Exercise goal
Set down exactly, and only, the lines from the one with "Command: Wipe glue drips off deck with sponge" to the final line of the entries, both included.

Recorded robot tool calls

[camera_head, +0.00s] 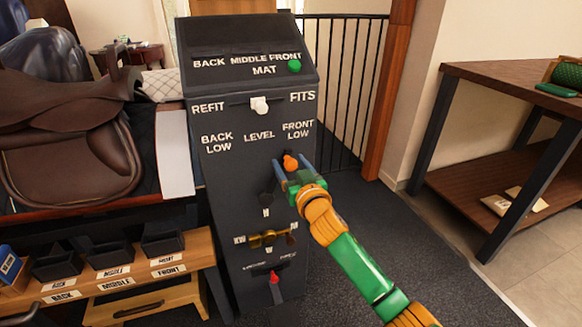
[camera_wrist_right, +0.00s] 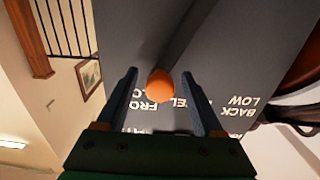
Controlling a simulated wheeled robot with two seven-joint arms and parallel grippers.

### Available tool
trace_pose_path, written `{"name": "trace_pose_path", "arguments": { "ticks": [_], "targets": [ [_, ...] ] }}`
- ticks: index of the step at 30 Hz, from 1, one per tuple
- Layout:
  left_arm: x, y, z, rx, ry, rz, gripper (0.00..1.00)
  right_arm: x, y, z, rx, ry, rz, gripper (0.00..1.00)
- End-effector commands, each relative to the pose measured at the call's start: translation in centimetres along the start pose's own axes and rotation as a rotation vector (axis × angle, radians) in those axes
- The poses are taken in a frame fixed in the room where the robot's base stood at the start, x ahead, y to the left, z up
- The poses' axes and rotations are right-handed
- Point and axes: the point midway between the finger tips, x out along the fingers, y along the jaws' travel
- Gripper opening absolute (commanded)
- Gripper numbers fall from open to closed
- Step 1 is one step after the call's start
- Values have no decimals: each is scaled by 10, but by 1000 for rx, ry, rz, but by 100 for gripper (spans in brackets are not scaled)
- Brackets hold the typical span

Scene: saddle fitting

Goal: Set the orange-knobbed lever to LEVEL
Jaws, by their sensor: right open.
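The orange knob (camera_head: 290,162) of the lever sits on the front of the dark control panel (camera_head: 235,200), below and near the FRONT LOW label (camera_head: 298,130), right of LEVEL (camera_head: 259,137). My right gripper (camera_head: 283,172) is at the knob, with its fingers on either side of it. In the right wrist view the knob (camera_wrist_right: 160,85) shows between the two spread fingers of the gripper (camera_wrist_right: 165,90), with gaps on both sides. The lever's shaft runs from the knob toward the panel. My left gripper is not in view.
The panel also carries a white knob (camera_head: 260,105), a green knob (camera_head: 294,66), a brass handle (camera_head: 266,238) and a red-tipped lever (camera_head: 274,278). A brown saddle (camera_head: 65,140) stands at left. A wooden table (camera_head: 520,85) stands at right, with open floor before it.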

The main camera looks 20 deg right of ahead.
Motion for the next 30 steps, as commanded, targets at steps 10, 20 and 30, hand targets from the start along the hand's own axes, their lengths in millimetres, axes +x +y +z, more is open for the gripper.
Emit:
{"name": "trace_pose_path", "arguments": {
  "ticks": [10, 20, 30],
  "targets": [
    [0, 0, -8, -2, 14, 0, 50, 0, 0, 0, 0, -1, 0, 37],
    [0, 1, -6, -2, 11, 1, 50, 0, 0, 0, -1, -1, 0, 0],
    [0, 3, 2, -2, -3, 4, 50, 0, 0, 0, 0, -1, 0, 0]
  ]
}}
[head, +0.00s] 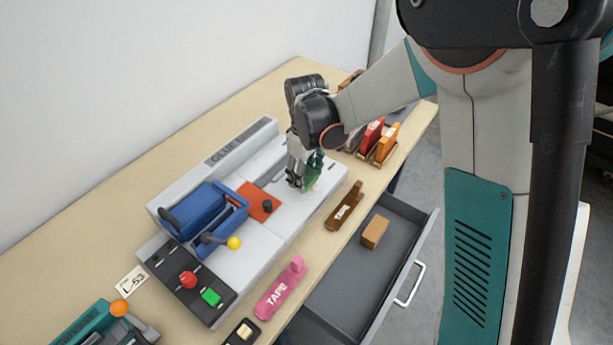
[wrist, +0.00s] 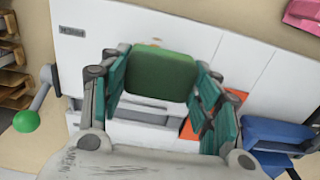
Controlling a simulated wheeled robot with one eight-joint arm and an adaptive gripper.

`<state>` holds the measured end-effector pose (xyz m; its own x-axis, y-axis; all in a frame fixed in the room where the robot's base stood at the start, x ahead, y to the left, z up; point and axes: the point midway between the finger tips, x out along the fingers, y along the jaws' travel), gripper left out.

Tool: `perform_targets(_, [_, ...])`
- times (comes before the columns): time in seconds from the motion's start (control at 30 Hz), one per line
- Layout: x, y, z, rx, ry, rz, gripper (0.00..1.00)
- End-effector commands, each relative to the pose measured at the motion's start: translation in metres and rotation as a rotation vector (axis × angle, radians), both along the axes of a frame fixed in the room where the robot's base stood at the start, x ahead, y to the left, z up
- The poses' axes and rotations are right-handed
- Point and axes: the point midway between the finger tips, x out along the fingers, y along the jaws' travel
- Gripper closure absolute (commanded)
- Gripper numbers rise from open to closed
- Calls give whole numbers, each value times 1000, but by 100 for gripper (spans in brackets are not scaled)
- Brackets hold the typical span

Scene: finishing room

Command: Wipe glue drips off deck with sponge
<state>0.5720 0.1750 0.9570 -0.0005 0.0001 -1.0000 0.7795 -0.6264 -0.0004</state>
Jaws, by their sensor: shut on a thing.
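My gripper (head: 303,182) is low over the white deck (head: 290,222) of the machine marked GLUE, right of the orange plate (head: 254,198). It is shut on a green sponge (wrist: 161,75), which lies between the teal fingers in the wrist view. The fingers hide most of the sponge in the head view. A small tan patch (wrist: 154,43) shows just past the sponge's edge; I cannot tell if it is a glue drip. I cannot tell whether the sponge touches the deck, and any drips under it are hidden.
A blue clamp unit (head: 195,207) and a yellow-knobbed lever (head: 233,243) stand left on the machine. Brown (head: 345,207) and pink (head: 281,289) tape holders lie along the bench front. An open drawer (head: 350,270) holds a tan block (head: 374,232). Racks (head: 378,143) stand behind my gripper.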

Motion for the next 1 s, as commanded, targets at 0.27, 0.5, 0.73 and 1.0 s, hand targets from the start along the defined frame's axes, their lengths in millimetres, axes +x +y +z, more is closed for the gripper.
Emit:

Output of the exercise
Command: Wipe glue drips off deck with sponge
<state>0.5720 0.1750 0.9570 -0.0005 0.0001 -1.0000 0.7795 -0.6264 -0.0004</state>
Jaws, by their sensor: shut on a thing.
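My gripper (head: 303,182) is low over the white deck (head: 290,222) of the machine marked GLUE, right of the orange plate (head: 254,198). It is shut on a green sponge (wrist: 161,75), which lies between the teal fingers in the wrist view. The fingers hide most of the sponge in the head view. A small tan patch (wrist: 154,43) shows just past the sponge's edge; I cannot tell if it is a glue drip. I cannot tell whether the sponge touches the deck, and any drips under it are hidden.
A blue clamp unit (head: 195,207) and a yellow-knobbed lever (head: 233,243) stand left on the machine. Brown (head: 345,207) and pink (head: 281,289) tape holders lie along the bench front. An open drawer (head: 350,270) holds a tan block (head: 374,232). Racks (head: 378,143) stand behind my gripper.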

Motion for the next 1 s, as commanded, targets at 0.27, 0.5, 0.73 and 1.0 s, hand targets from the start along the defined frame's axes, their lengths in millimetres, axes +x +y +z, more is closed for the gripper.
Emit:

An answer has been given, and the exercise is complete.